▶ PROBLEM TO SOLVE
Make a tally of the lines in the records that include the string "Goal", and give only that number.

Data from robot episodes
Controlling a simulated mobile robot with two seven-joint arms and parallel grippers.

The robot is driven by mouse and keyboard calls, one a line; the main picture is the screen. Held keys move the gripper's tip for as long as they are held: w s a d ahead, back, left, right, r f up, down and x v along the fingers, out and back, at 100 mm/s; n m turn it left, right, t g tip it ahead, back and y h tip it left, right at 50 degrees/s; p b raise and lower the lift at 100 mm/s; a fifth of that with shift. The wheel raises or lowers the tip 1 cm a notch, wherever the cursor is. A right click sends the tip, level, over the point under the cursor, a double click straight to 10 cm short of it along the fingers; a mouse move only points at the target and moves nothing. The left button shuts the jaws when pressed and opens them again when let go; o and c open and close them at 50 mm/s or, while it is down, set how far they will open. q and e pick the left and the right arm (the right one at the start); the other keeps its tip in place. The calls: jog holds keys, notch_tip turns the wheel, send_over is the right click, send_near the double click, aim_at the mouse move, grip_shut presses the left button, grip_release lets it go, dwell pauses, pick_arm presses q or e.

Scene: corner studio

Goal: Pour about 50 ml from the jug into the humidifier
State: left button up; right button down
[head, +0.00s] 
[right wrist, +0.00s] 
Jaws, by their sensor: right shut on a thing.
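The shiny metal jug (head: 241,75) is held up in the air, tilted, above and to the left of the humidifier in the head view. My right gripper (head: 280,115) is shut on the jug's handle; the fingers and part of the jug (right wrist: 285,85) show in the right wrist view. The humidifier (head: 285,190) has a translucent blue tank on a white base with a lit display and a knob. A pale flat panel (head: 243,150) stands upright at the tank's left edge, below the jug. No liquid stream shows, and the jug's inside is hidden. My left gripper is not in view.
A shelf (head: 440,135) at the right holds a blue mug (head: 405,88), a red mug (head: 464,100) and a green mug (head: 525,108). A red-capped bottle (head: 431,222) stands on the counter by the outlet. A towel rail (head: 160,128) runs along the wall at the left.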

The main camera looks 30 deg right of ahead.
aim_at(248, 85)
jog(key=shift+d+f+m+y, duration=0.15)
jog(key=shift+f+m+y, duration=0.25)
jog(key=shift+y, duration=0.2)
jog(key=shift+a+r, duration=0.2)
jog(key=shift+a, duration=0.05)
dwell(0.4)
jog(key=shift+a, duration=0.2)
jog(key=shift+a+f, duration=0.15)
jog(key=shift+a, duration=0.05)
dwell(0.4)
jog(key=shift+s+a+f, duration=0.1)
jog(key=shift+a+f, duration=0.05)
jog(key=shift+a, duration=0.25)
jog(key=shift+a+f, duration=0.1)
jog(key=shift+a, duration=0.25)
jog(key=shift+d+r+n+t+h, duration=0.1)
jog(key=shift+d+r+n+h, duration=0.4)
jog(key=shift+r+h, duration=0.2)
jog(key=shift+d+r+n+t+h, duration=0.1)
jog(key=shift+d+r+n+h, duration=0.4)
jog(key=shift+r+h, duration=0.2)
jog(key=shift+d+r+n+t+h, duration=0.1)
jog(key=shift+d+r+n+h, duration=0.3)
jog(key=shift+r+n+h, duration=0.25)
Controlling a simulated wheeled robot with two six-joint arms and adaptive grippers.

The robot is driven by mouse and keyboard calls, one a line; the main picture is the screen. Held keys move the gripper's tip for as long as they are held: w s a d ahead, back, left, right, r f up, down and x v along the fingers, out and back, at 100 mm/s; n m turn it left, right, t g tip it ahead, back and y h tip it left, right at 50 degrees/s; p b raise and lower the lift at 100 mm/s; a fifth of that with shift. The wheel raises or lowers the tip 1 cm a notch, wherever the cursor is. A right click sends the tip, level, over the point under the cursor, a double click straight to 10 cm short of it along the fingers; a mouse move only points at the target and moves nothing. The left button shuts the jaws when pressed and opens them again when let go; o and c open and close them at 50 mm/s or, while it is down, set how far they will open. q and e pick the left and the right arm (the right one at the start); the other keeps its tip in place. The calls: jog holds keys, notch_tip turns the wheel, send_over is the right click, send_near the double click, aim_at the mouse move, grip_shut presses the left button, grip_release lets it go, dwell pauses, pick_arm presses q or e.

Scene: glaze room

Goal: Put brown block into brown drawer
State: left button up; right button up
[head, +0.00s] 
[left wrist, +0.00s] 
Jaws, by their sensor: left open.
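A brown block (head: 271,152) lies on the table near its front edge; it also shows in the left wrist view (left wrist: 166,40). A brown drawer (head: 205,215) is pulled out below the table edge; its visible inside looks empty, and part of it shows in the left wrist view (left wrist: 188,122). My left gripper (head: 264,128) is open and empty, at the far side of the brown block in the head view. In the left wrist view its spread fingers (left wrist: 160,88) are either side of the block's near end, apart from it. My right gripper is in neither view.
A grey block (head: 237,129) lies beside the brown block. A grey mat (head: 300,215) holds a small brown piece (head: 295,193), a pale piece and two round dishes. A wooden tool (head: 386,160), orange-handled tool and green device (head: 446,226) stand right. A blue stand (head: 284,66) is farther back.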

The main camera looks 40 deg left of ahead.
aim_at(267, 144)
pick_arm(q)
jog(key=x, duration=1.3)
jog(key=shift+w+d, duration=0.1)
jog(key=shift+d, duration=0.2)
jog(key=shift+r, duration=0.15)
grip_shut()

* * *

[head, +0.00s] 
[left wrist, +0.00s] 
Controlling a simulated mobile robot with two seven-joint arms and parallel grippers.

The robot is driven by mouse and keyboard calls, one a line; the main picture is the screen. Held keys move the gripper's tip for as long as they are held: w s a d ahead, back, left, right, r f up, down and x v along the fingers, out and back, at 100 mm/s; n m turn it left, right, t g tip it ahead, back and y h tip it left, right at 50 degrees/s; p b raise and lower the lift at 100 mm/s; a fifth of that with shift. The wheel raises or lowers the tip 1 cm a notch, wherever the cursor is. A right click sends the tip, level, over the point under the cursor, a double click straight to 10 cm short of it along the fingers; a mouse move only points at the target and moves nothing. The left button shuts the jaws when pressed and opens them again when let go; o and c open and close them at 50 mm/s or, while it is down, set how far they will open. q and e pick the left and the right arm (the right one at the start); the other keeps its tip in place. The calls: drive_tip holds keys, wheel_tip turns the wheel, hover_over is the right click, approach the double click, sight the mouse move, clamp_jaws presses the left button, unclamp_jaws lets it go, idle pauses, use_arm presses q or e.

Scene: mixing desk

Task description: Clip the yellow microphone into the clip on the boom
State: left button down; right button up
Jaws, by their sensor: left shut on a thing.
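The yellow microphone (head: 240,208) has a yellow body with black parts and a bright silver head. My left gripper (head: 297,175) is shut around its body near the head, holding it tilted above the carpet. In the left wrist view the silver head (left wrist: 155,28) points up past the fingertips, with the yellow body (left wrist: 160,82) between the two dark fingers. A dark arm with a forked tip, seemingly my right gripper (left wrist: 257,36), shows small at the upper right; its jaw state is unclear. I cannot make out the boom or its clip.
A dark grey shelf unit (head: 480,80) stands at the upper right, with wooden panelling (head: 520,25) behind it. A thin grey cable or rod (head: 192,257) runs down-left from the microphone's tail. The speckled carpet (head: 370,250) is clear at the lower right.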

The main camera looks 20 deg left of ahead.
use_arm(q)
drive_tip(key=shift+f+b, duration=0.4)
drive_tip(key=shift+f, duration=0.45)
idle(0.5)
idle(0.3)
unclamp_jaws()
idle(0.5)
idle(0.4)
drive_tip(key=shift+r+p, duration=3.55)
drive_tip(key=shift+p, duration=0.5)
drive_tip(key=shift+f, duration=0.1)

---

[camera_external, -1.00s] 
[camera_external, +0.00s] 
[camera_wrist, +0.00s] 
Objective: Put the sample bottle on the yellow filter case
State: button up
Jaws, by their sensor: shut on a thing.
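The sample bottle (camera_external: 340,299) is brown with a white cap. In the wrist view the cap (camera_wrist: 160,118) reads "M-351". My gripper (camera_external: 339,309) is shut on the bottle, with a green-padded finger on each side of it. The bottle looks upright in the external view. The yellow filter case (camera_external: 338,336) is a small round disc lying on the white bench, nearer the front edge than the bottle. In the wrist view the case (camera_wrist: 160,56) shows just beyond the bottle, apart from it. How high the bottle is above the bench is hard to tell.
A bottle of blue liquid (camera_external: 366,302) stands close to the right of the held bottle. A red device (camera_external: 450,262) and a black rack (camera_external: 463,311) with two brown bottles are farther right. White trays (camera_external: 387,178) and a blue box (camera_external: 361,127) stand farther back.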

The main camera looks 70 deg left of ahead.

▶ EXPECTED ANSWER
2